The Centre will likely make the ailing Air India (AI) virtually debt-free by taking over an additional Rs 20,000 crore from its books before offering it afresh to bidders by the end of this month.
The government had taken over Rs 29,464-crore of AI debt earlier this financial year through a special purpose vehicle (SPV). AI’s assets, largely its fleet of aircraft, are estimated to be about Rs 20,000 crore, equivalent to the residual debt to be taken over by the prospective buyer, along with the entire government stake in the airline.
As on March 31, 2019, AI’s debt and other liabilities had stood close to Rs 70,000 crore.

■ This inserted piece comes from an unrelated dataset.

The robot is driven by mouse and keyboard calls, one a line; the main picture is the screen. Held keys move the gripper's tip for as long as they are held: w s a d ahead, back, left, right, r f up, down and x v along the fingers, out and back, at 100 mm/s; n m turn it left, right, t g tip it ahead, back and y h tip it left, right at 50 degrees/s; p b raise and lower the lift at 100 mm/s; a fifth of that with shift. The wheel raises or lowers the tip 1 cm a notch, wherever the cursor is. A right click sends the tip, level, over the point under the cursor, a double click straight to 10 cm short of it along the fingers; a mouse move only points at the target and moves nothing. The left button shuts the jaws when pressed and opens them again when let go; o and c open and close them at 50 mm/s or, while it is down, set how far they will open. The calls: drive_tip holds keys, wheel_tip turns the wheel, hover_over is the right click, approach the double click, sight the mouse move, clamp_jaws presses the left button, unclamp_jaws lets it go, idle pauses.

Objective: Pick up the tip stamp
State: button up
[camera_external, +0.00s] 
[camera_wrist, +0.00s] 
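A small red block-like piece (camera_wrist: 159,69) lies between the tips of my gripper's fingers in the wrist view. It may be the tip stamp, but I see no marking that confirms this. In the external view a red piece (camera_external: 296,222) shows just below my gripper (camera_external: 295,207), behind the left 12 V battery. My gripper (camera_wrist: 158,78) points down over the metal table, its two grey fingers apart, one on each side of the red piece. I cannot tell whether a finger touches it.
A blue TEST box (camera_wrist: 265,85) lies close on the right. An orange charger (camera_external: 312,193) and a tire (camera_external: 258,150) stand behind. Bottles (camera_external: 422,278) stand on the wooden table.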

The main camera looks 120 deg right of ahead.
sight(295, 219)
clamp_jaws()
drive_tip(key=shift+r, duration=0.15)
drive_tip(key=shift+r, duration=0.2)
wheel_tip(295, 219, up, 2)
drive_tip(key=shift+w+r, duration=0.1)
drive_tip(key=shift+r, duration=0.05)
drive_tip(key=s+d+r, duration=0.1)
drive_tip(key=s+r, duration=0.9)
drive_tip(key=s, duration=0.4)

With the debt overhang over, the much-anticipated AI privatisation might materialise this year and contribute a substantial amount to the Centre’s disinvestment receipts. The premium bilateral rights owned by the national carrier are what the prospective buyer will have to really pay for.
AI’s assets include a fleet of 128 aircraft and its valuable bilateral flying rights, landing rights and parking slots at airports across the world. Air India owns 70 planes, including wide-body Boeing 787-800 Dreamliners, and the remaining planes are on lease.

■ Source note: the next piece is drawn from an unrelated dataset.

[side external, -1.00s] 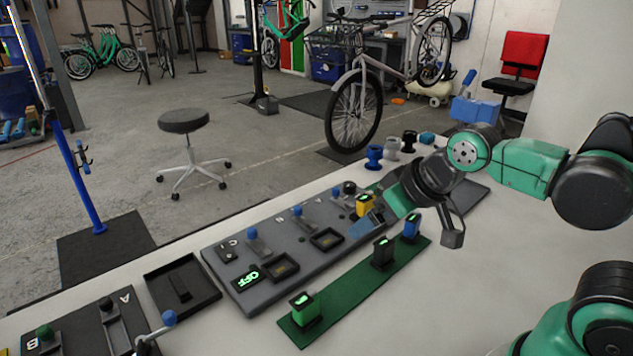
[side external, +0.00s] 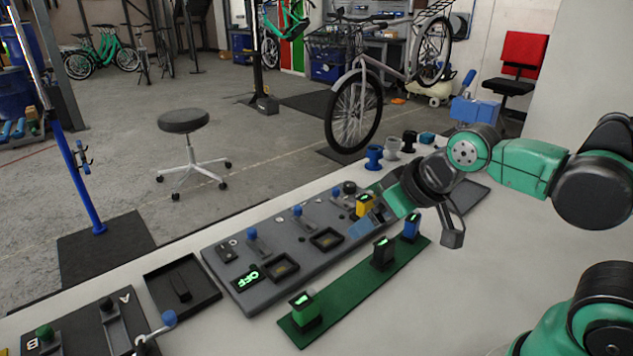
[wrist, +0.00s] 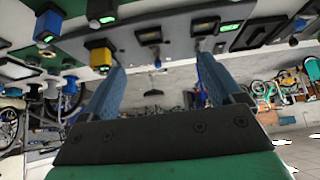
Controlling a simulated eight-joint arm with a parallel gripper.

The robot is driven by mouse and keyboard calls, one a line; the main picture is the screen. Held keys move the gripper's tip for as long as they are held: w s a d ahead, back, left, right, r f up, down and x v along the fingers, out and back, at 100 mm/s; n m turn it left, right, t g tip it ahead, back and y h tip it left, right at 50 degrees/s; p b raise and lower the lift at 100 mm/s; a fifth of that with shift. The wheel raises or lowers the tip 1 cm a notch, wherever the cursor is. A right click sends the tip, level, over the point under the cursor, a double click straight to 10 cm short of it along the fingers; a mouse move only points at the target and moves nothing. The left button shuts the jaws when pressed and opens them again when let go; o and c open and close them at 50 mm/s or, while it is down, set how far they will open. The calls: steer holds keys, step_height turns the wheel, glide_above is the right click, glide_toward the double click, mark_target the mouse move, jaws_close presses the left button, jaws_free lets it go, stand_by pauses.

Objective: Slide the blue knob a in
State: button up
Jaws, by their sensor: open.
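A grey panel (side external: 240,287) on the bench carries several blue knobs on slots: one at its near end (side external: 252,233), one in the middle (side external: 297,210) and one farther along (side external: 335,191). Their letters are too small to read surely, so I cannot tell which is knob a. My gripper (side external: 366,224) is above the panel's far part, close to a yellow block (side external: 364,206). In the wrist view my gripper (wrist: 160,64) has its two blue fingers wide apart with nothing between them. The yellow block (wrist: 100,56) shows beside the left finger there.
A green strip (side external: 345,293) in front of the panel holds green, black and blue blocks. A black tray (side external: 205,288) and a second panel (side external: 75,325) lettered A and B lie left. Several cups (side external: 374,157) stand behind. The white bench right of the strip is clear.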

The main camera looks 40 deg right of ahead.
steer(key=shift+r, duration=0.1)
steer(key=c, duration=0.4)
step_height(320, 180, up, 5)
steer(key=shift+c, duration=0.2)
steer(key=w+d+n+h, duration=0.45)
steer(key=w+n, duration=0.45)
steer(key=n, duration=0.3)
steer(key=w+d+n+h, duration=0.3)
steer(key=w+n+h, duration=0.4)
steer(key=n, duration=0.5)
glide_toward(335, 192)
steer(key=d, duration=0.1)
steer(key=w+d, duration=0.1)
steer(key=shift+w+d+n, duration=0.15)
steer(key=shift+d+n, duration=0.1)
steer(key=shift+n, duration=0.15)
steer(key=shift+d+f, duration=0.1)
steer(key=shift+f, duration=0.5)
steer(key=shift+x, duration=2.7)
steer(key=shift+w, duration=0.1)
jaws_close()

It is expected that a foreign airline may tie-up with an Indian airline/investor to bid for the national carrier. The current FDI rules allow foreign airlines to buy up to 49% stake in domestic carriers.
AI is surviving on taxpayer bailouts after losing money continuously since FY08 after the merger of the erstwhile Indian Airlines with Air India.
While efforts have been made to revive the airline in the past, AI has not reported a profit in at least a decade; in FY16 it posted an operating profit of Rs 105 crore and reduced its net loss to Rs 3,837 crore compared with Rs 5,859 crore in FY15 and a whopping Rs 7,635-crore loss in FY19.
Retaining the airline in its fold is a much more expensive proposition for the government than transferring the ownership. To enable the sale, the government would require to infuse amounts much higher than the Rs 50,000 crore proposed under a revival plan for AI, which entails it to continue as state-run entity. The Centre has already infused about Rs 30,000 crore in the airline over the past seven years.
In June last year, the government called off the proposed sale of 76% stake in AI after no buyer showed interest. Probable reasons as analysed by the transaction adviser EY for non-receipt of bids last year included the government’s decision to retain 24% stake and corresponding rights, high amount of allocated debt, changes in macro environment, individuals not being allowed to bid, profitability track record and bidders not being able to form a consortium within given time period.
Most of these constraints will be removed this time and actual “sale and purchase agreement (SPA)” will be shared with prospective bidders at the EoI (expression of interest) stage itself to help them take long-term view of the various liabilities and accordingly plan their funding for the deal.
Grounding of private full service airline Jet Airways, which had 14% domestic market share at end-2018, has given an opportunity to the government to exit the national carrier to save taxpayers’ money. The new owner of AI could capitalise on AI’s brand and profitable routes to increase its market share further from 12.7%.